* **YOUR INSTRUCTIONS**
Which lines fall between the line holding "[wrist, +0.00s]" and the line holding "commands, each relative", inclusive? Retype them exactly, without the pictures, and add nothing else.

* **DATA SECTION**
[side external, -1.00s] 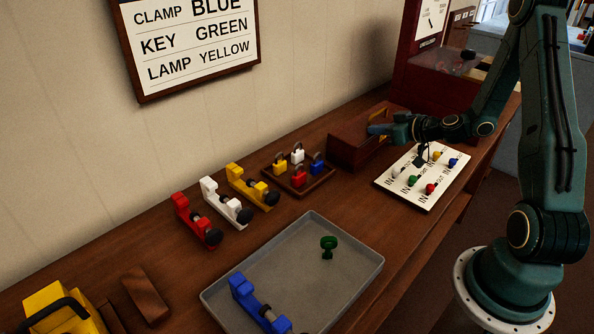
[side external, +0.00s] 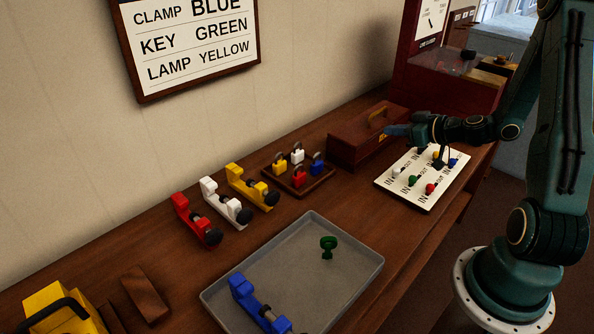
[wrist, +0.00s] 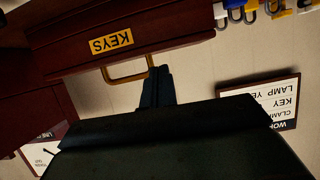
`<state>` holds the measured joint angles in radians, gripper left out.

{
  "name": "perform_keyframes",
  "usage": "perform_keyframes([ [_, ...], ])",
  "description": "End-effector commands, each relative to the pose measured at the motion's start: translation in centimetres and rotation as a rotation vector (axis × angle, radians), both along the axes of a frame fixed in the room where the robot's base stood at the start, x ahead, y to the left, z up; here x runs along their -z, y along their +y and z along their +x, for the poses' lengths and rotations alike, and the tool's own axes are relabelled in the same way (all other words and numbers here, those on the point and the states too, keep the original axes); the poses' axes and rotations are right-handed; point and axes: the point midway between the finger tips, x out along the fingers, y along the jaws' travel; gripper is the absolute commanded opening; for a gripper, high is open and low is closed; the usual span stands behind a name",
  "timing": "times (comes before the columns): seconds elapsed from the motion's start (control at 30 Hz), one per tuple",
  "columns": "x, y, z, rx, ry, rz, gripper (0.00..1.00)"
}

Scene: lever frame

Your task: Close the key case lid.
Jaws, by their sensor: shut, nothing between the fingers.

* **WRITTEN ANSWER**
[wrist, +0.00s] 
`<state>` holds the measured joint angles in radians, gripper left out.

{
  "name": "perform_keyframes",
  "usage": "perform_keyframes([ [_, ...], ])",
  "description": "End-effector commands, each relative to the pose measured at the motion's start: translation in centimetres and rotation as a rotation vector (axis × angle, radians), both along the axes of a frame fixed in the room where the robot's base stood at the start, x ahead, y to the left, z up; here x runs along their -z, y along their +y and z along their +x, for the poses' lengths and rotations alike, and the tool's own axes are relabelled in the same way (all other words and numbers here, those on the point and the states too, keep the original axes); the poses' axes and rotations are right-handed; point and axes: the point midway between the finger tips, x out along the fingers, y along the jaws' travel; gripper is the absolute commanded opening; for a gripper, high is open and low is closed; the usual span stands behind a name",

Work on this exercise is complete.